Stated goal: Look through the material below. Copy each line that contains the string "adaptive".
## start
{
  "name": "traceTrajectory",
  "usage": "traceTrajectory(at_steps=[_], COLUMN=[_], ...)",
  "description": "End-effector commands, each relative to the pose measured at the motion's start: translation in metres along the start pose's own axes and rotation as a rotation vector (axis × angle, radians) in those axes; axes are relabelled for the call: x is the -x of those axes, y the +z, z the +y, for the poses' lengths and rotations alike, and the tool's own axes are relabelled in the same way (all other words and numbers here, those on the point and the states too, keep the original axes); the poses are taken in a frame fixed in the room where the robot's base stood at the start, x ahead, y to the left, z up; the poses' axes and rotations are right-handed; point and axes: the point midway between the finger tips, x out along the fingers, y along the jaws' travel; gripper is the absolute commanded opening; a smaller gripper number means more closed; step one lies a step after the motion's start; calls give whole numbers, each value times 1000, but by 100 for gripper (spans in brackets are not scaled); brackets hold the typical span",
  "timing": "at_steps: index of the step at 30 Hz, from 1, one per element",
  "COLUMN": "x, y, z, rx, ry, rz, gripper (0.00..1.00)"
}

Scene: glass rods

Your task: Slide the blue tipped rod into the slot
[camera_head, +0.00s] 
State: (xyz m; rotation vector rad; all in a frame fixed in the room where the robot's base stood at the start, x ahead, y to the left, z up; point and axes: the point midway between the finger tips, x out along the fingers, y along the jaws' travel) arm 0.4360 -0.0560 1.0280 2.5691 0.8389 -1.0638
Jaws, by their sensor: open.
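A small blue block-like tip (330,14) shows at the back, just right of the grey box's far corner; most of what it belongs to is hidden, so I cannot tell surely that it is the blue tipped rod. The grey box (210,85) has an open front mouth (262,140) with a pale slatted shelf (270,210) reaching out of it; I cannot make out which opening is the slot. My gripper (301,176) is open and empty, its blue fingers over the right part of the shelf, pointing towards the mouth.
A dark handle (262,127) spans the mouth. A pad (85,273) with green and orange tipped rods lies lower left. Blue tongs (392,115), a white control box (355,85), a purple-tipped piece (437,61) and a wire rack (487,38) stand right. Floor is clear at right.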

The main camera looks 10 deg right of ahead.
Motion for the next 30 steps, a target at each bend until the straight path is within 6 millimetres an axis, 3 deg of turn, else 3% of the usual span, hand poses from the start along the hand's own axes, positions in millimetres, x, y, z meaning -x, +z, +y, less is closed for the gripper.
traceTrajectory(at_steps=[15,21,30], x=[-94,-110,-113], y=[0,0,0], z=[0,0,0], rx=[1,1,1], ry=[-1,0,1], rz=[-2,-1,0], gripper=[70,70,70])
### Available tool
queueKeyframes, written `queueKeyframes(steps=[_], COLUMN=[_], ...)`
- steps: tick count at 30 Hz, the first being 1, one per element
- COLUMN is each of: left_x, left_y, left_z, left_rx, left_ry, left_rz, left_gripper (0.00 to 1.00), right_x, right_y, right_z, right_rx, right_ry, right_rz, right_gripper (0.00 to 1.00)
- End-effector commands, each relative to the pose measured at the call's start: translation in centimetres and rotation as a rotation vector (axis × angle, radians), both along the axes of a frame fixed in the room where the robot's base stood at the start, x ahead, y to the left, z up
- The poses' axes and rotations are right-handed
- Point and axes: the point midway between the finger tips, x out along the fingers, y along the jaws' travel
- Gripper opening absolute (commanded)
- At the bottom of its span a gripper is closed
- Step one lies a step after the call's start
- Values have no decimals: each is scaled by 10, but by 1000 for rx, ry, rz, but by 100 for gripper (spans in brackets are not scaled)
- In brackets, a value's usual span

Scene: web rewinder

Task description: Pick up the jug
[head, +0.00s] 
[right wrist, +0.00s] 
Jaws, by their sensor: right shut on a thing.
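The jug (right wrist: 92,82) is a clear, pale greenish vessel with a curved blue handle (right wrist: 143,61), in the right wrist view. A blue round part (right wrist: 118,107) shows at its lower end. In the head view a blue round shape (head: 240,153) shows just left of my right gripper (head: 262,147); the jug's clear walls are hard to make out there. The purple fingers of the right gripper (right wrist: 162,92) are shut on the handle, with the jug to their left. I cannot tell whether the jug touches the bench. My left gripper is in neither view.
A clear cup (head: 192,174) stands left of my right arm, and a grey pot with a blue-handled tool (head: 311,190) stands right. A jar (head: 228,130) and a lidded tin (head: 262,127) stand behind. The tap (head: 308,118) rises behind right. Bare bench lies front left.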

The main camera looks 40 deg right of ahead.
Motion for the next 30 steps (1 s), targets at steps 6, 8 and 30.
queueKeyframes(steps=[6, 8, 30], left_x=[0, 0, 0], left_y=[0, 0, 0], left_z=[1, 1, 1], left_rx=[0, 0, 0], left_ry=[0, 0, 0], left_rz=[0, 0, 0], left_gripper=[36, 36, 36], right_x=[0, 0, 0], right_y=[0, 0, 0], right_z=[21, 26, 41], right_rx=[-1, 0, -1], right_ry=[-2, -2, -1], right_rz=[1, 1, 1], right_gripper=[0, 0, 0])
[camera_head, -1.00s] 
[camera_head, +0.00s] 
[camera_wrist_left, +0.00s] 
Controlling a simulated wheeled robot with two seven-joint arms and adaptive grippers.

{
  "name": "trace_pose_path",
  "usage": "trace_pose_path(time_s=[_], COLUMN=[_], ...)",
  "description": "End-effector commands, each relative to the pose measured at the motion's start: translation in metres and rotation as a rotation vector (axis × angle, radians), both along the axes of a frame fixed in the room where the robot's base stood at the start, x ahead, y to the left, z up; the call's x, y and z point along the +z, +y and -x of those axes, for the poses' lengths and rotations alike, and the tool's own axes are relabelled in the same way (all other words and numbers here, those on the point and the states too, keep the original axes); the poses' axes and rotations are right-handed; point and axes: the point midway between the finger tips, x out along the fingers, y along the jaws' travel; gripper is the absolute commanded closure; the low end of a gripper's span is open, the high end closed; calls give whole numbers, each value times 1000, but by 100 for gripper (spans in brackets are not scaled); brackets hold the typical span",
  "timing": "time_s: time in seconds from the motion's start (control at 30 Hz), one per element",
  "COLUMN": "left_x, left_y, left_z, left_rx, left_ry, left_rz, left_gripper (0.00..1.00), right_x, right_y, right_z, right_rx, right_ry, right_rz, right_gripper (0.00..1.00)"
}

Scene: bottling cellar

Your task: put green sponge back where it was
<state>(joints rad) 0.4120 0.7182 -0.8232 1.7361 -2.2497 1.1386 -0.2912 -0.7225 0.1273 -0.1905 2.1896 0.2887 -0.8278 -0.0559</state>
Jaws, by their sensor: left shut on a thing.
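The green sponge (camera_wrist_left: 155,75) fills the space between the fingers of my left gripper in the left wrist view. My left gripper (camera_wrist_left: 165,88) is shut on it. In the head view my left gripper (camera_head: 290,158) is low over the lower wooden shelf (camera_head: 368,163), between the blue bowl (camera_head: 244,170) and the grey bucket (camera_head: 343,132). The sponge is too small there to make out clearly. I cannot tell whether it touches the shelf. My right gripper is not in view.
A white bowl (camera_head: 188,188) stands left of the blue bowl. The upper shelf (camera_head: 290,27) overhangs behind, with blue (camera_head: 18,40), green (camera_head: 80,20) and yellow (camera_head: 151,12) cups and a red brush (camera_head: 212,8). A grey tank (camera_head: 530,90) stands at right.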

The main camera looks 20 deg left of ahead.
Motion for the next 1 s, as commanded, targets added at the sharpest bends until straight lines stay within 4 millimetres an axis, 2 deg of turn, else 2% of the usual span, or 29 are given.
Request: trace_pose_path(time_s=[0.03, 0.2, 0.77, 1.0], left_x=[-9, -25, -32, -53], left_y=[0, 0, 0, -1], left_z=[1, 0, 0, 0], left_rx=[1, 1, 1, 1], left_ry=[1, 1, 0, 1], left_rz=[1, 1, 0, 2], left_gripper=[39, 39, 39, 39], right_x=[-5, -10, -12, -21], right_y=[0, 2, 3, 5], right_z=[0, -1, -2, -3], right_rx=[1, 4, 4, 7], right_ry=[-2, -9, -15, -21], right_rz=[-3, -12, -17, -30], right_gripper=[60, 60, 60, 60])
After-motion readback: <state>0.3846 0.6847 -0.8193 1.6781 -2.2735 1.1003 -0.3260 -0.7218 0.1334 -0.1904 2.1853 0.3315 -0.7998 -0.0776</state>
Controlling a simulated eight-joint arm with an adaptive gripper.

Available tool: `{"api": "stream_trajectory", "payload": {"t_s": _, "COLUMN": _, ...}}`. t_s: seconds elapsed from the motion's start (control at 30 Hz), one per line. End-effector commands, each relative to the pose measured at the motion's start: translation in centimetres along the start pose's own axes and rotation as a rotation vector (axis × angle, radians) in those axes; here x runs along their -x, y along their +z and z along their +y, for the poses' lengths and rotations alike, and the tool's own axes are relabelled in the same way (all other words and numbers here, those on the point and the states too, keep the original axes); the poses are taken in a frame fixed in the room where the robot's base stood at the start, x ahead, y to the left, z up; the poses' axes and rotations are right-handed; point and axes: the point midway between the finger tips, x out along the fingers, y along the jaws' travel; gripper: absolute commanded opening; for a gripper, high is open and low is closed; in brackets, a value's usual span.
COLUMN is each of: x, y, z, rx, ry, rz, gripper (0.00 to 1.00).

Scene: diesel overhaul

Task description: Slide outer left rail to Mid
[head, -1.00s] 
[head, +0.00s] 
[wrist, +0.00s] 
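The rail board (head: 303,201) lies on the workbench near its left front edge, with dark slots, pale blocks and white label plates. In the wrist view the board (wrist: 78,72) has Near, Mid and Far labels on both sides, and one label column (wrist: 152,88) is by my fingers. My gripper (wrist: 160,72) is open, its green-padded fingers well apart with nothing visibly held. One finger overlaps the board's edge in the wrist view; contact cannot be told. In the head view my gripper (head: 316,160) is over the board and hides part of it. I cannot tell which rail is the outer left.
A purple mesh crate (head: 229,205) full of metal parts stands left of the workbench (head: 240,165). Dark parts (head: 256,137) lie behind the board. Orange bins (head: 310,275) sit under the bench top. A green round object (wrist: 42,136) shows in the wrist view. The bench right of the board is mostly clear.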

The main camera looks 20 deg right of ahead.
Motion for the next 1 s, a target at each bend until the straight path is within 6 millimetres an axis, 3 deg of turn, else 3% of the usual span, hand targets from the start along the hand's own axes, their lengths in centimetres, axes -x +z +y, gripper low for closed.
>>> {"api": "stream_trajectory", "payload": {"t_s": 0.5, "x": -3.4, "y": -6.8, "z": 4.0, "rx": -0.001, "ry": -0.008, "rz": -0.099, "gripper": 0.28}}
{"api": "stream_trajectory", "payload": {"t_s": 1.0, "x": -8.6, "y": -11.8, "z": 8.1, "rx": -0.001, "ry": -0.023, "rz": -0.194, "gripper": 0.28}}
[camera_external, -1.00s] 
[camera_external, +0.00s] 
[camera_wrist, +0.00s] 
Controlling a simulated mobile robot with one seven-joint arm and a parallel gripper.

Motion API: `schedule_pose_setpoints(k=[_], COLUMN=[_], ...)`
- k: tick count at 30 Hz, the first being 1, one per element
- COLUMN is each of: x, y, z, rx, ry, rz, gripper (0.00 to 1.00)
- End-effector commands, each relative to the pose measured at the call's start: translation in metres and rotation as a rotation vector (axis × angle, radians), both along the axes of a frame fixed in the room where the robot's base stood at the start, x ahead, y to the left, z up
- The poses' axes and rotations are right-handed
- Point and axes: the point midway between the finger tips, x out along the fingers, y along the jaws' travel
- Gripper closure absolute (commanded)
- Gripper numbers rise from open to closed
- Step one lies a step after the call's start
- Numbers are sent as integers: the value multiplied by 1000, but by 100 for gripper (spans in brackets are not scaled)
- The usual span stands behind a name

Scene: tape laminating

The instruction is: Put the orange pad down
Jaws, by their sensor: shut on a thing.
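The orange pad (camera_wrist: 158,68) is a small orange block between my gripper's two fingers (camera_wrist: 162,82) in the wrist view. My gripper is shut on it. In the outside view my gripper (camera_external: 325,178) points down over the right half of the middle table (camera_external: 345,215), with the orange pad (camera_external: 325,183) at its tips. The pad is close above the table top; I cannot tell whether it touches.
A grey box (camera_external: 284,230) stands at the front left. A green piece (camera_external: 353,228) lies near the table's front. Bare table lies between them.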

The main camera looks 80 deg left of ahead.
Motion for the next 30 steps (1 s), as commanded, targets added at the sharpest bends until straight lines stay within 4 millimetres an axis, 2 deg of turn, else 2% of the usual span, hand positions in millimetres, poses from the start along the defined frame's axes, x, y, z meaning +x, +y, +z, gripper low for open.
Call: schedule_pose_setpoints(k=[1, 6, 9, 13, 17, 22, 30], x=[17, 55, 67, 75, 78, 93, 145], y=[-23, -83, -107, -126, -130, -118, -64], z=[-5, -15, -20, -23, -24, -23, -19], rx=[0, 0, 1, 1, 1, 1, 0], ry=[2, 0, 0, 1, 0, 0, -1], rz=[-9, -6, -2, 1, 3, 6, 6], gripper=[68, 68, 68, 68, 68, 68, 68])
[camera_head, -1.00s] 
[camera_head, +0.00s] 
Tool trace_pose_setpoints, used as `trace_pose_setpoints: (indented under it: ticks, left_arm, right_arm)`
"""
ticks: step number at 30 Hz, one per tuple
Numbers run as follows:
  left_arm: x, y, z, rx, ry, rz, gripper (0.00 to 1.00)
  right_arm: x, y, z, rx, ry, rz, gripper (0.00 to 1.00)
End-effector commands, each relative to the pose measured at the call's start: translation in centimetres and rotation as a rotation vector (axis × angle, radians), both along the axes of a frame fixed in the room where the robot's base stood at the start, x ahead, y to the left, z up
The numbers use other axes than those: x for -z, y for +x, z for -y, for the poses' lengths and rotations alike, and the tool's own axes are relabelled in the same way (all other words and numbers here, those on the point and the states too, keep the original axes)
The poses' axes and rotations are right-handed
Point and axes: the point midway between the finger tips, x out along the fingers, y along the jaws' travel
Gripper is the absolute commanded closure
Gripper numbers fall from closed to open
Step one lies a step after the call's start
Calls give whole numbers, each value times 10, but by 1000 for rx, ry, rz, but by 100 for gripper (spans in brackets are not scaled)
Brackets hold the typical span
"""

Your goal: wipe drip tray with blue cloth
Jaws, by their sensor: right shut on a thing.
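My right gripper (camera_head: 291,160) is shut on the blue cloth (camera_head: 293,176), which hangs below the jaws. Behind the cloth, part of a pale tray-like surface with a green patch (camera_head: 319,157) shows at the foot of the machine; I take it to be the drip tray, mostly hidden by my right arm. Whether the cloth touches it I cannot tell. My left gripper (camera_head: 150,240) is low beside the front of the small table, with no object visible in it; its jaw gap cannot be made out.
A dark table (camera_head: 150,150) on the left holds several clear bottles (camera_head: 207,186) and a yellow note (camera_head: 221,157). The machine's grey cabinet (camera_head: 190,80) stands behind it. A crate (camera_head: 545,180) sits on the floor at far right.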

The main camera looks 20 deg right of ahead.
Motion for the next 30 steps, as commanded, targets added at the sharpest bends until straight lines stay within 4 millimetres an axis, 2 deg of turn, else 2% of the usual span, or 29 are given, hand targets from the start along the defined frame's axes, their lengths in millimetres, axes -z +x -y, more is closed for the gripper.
## end
Response for this exercise:
Controlling a simulated wheeled robot with two seven-joint arms and adaptive grippers.
Controlling a simulated eight-joint arm with an adaptive gripper.

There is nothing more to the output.